Exercise goal
Write out the entire listing below exactly as it appears, minus any pictures.

━━━

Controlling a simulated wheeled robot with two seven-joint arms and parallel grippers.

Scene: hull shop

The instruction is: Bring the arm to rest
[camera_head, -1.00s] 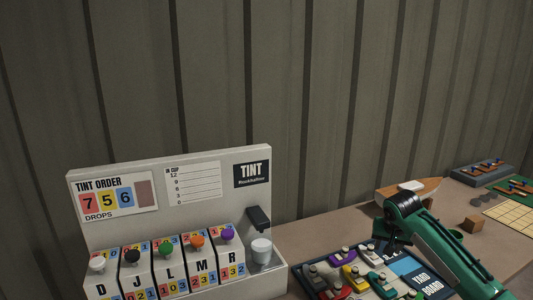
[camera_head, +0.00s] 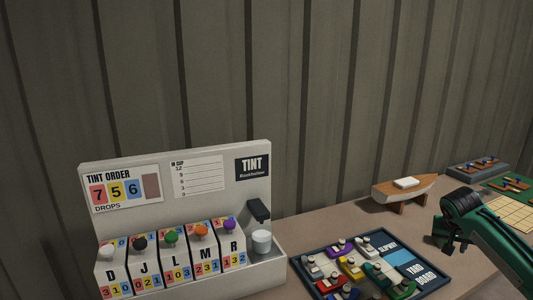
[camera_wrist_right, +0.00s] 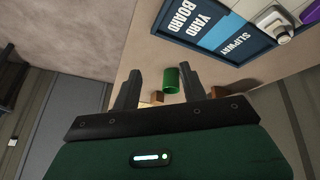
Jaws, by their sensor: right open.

━━━

Final result
Controlling a simulated wheeled robot with two seven-joint arms and parallel grippers.

Scene: hull shop

The instruction is: Bring the arm to rest
[camera_head, -1.00s] 
[camera_head, +0.00s] 
[camera_wrist_right, +0.00s] 
Jaws, by their sensor: right open.

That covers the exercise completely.